Supported Element-wise Functions
From the list of supported element-wise functions for the cuTENSOR definitions listed above, several are supported from the high-level interface. The cuTENSOR library does not currently support many of the functions listed for complex data; consult the cuTENSOR documentation for the latest information. Here are the functions with at least some level of Fortran interface support:
SQRT RELU CONJG RCP SIGMOID
TANH EXP LOG ABS NEG
SIN COS TAN SINH COSH
ASIN ACOS ATAN ASINH ACOSH
ATANH CEIL FLOOR
Note the C complex conjugate function conj is spelled conjg in Fortran. Also, the functions for ceil and floor differ between C and Fortran, in their return type. We have kept the C spelling and behavior (returning a real, not an integer).

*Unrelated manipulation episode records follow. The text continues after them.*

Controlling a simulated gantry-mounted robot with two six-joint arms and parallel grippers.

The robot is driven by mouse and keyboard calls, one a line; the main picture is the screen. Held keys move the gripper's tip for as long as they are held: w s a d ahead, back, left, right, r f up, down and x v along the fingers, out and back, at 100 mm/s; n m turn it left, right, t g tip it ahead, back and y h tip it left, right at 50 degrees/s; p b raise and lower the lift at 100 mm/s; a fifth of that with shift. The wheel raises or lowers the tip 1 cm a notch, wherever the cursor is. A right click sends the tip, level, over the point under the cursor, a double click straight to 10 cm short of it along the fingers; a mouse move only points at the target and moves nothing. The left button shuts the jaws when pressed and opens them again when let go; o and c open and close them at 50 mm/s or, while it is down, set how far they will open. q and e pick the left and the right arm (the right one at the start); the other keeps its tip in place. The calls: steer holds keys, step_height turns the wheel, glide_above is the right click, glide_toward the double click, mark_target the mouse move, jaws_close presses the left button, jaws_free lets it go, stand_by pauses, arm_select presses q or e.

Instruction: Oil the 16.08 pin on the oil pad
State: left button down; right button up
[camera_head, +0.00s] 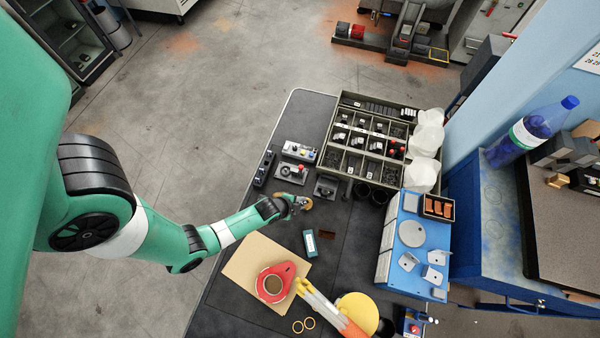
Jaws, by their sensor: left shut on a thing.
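My left gripper (297,204) is over the dark bench mat, left of the sorting rack. It is shut on a small thing, mostly hidden by the fingers; I cannot read any size on it or tell for sure that it is the 16.08 pin. A small round tan thing (308,203) shows right at the fingertips. It may be the oil pad, but it is partly covered, and I cannot tell whether the held thing touches it. My right gripper is not in view.
A compartment rack (342,150) stands behind. Small fixtures (293,174) stand just beyond the gripper. A blue stand (388,255) is on the right. Bare mat lies between.

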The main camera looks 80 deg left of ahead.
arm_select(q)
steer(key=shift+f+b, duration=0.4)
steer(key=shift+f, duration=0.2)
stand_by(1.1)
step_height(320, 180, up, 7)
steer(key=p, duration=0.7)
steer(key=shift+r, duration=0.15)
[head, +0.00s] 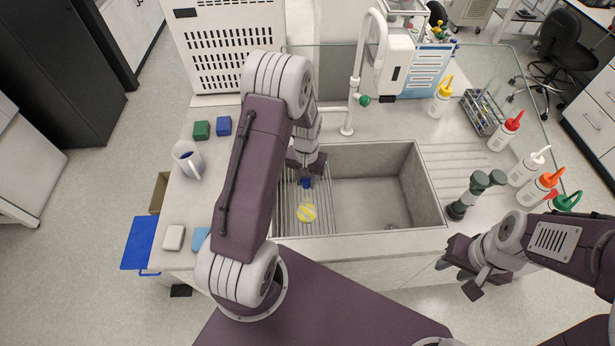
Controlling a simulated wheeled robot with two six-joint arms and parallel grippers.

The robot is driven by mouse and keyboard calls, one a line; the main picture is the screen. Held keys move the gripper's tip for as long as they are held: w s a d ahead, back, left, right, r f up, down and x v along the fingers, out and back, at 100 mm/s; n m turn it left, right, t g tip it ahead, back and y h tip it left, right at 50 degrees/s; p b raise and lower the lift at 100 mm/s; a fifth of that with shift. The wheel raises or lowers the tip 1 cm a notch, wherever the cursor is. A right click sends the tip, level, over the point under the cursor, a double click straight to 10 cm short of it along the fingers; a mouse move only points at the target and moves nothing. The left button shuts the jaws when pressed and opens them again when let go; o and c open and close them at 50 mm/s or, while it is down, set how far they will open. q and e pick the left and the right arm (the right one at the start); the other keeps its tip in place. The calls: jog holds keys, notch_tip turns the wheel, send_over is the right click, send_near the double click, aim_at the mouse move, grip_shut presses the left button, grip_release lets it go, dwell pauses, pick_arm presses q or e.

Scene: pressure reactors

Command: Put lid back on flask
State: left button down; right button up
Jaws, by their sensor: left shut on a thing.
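My left gripper (306,175) is above the ribbed drainboard on the left side of the sink. It is shut on a small blue piece, which looks like the lid (306,184); the fingers hide much of it. A round clear thing with yellow in it, which looks like the flask (307,212), sits on the drainboard just nearer to me than the lid. Whether the lid and flask touch cannot be told from this angle. My right gripper (457,278) is open and empty in front of the counter, at the right.
The sink basin (370,203) lies right of the drainboard, with a tall tap (353,95) behind it. Green-topped dark items (468,197) and several wash bottles (500,133) stand to the right. A white mug (187,158) and blue and green blocks (202,130) are left.

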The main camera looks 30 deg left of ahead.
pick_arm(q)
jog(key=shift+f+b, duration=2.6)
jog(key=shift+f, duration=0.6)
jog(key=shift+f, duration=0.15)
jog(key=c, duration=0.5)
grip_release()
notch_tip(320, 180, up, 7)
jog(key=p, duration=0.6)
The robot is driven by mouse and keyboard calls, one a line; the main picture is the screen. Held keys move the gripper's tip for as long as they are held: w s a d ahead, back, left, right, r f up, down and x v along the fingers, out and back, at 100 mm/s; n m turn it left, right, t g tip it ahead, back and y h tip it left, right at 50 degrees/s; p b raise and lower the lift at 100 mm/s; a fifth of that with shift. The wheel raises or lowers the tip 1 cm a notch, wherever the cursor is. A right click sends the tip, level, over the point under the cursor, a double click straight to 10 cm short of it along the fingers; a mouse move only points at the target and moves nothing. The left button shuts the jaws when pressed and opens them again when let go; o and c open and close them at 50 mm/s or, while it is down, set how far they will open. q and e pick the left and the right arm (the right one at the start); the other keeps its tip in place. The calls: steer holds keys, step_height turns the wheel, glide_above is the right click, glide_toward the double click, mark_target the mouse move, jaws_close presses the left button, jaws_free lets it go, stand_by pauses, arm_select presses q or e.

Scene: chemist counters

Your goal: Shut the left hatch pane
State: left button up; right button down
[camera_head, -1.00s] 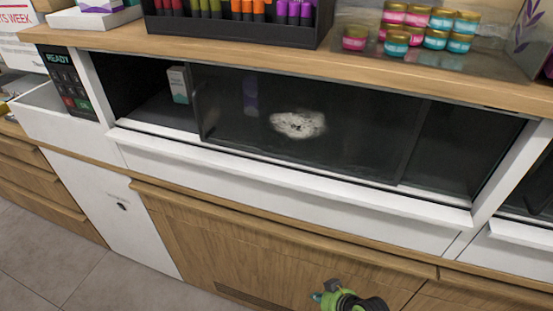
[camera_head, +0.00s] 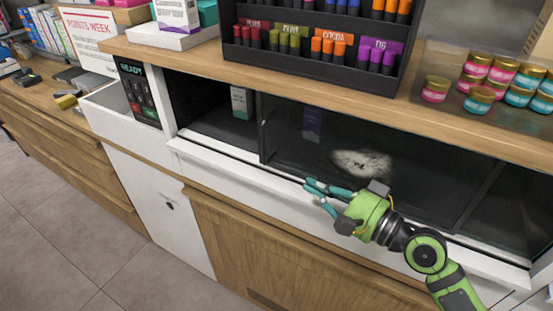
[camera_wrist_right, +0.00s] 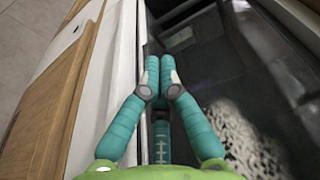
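The left hatch pane (camera_head: 295,150) is a dark glass sliding pane with a pale smudge on it. Its left edge has a thin upright handle (camera_head: 264,136). The hatch is open to the left of that edge, where a small white-green box (camera_head: 241,102) stands inside. My right gripper (camera_head: 308,184) is in front of the pane's lower part, right of and below the handle, with its teal fingers pointing left. In the right wrist view its fingertips (camera_wrist_right: 159,73) are together with nothing between them. Whether they touch the pane or sill is unclear. My left gripper is not in view.
A white sill (camera_head: 225,166) runs below the hatch. A keypad reading READY (camera_head: 138,92) is left of the opening. Above, the wooden counter (camera_head: 190,60) carries a black rack (camera_head: 312,60) of coloured tubes and several small jars (camera_head: 480,98).

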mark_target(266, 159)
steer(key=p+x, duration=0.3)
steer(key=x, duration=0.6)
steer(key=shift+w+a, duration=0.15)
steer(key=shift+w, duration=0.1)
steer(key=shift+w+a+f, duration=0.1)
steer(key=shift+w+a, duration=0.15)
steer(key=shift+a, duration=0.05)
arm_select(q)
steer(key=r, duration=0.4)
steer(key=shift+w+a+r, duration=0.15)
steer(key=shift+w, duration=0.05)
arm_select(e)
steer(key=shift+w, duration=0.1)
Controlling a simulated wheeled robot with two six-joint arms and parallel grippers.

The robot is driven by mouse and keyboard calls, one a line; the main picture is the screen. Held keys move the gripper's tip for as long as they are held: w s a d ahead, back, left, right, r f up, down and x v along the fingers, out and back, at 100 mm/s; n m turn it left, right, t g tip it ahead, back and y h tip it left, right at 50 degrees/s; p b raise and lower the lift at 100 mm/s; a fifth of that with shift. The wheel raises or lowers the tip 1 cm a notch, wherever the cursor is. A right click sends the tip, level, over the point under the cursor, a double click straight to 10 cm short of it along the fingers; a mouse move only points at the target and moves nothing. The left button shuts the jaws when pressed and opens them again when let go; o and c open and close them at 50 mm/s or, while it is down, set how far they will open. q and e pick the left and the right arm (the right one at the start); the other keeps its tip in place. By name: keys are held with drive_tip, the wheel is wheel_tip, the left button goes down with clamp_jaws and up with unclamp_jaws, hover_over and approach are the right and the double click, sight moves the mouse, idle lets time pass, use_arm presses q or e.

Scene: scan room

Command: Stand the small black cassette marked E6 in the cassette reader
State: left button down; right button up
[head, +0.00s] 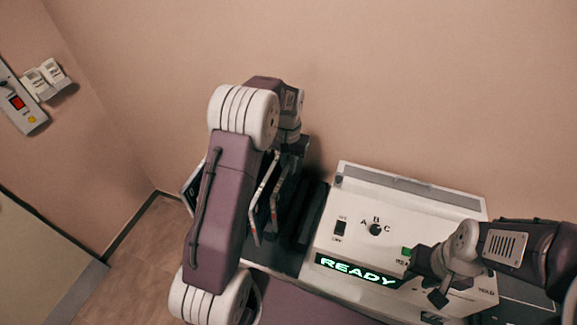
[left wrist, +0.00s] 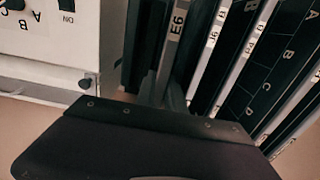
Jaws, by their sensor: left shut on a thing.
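The small black cassette marked E6 (left wrist: 176,35) shows its pale labelled edge in the left wrist view, beside other black cassettes with pale edges. My left gripper (head: 291,147) is shut on it at the left of the white machine; my arm hides much of the grip in the head view. Whether the cassette's lower end touches anything is hidden. I cannot make out the cassette reader's slot for sure; a dark upright part (head: 312,214) stands against the machine's left side. My right gripper (head: 437,293) is over the machine's front right; its finger opening is unclear.
The white machine (head: 350,195) has an A-B-C dial, a switch, a green button and a lit READY display (head: 357,271). Other cassettes (left wrist: 240,60) stand close beside E6. A wall is close behind.

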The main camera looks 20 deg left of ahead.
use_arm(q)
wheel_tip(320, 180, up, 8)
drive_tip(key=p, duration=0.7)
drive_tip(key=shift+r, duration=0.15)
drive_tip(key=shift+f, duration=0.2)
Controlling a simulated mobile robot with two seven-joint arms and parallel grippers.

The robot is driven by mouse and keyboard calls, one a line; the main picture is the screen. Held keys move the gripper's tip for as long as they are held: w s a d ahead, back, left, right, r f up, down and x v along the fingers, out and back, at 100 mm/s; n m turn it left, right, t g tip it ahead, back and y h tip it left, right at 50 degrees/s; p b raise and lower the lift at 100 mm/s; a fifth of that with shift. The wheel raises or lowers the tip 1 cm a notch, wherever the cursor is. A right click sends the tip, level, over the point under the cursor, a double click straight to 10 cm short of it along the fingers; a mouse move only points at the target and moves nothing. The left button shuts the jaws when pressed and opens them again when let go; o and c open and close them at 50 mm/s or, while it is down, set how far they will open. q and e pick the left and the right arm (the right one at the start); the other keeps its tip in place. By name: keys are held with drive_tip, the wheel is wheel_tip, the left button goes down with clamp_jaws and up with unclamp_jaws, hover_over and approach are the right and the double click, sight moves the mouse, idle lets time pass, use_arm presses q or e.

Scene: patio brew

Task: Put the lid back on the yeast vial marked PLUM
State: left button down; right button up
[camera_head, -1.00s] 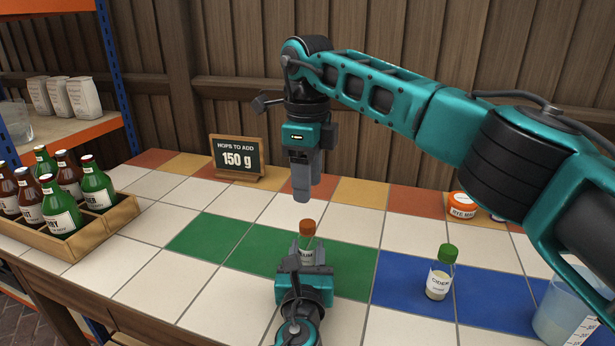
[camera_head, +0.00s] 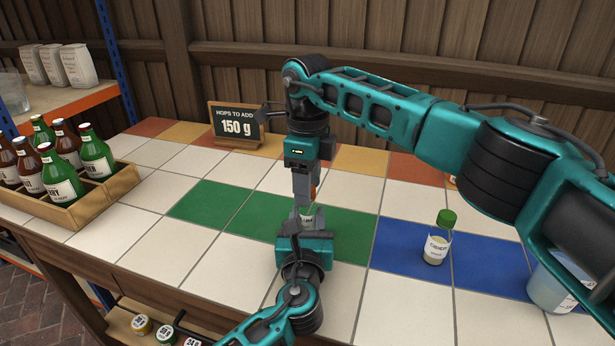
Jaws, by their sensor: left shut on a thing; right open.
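The PLUM vial (camera_head: 307,214) stands at the green tiles in the middle of the table, mostly hidden by my grippers. Its label is barely readable now. An orange lid (camera_head: 314,190) shows at the vial's top, partly behind my right gripper's fingers; I cannot tell how firmly it is seated. My left gripper (camera_head: 305,226) is shut on the vial from the near side. My right gripper (camera_head: 304,196) is open and points down from above, its fingers at the lid's height.
A green-capped CIDER vial (camera_head: 437,243) stands on blue tiles to the right, with a beaker (camera_head: 550,288) beyond it. A bottle crate (camera_head: 83,203) is at left. A hops sign (camera_head: 237,128) stands at the back. Small jars (camera_head: 141,325) sit below the front edge.

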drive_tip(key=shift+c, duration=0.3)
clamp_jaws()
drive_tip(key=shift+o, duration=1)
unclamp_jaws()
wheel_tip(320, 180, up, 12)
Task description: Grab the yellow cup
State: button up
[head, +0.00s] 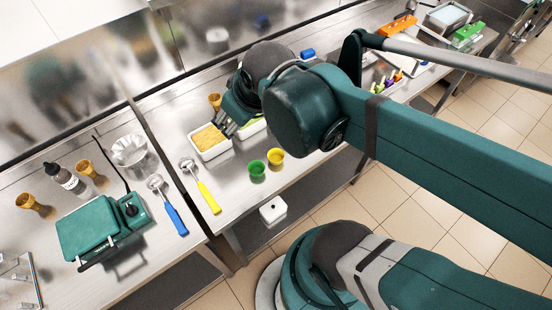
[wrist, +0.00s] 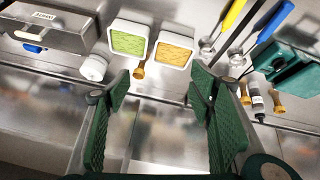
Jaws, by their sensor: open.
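The yellow cup (head: 276,157) stands upright near the front edge of the steel counter in the head view. A green cup (head: 257,169) stands beside it on the left. My gripper (head: 224,129) is above the counter by the white tubs, behind and to the left of the yellow cup. It is apart from the cup. In the wrist view my gripper (wrist: 160,95) has its two green pads spread wide with nothing between them. The yellow cup is not visible in the wrist view.
A tub with orange-yellow contents (head: 209,141) and a partly hidden tub with green contents (wrist: 129,41) sit near my gripper. A yellow-handled scoop (head: 208,197) lies left of the green cup. A blue-handled scoop (head: 173,216) and a green appliance (head: 88,230) are further left.

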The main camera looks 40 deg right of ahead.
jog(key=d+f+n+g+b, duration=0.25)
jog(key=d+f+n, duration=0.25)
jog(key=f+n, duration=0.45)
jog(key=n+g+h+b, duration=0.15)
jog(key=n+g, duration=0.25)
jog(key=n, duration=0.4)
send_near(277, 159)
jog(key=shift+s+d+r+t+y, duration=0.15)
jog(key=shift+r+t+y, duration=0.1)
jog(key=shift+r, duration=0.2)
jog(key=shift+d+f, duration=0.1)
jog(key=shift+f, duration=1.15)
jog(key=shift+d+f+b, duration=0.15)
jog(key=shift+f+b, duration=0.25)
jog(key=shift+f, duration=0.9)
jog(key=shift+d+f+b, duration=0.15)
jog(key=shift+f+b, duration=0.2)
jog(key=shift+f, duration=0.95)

Only ABS, CEIL, CONJG, COS, SIN can be used on bare arrays in the current implementation. All functions can be applied to the result of a permutation. Use reshape(A, shape=shape(A)) as a NOP to put the bare array into a form that can currently be recognized.
Users will find that the performance of binary or trinary kernels, such as:
D = sin(A) + cos(B) + C
will not perform as well as kernels written and compiled for that specific operation (using CUDA, CUDA Fortran, or OpenACC) due to overhead in the cuTENSOR kernels needed for generally applying functions to the operands. If the operation permutes the operands, such as:
D = sin(permute(A)) + cos(permute(B)) + C
users may see good performance compared to other naive implementations depending on how complex the permutations on the input arrays are.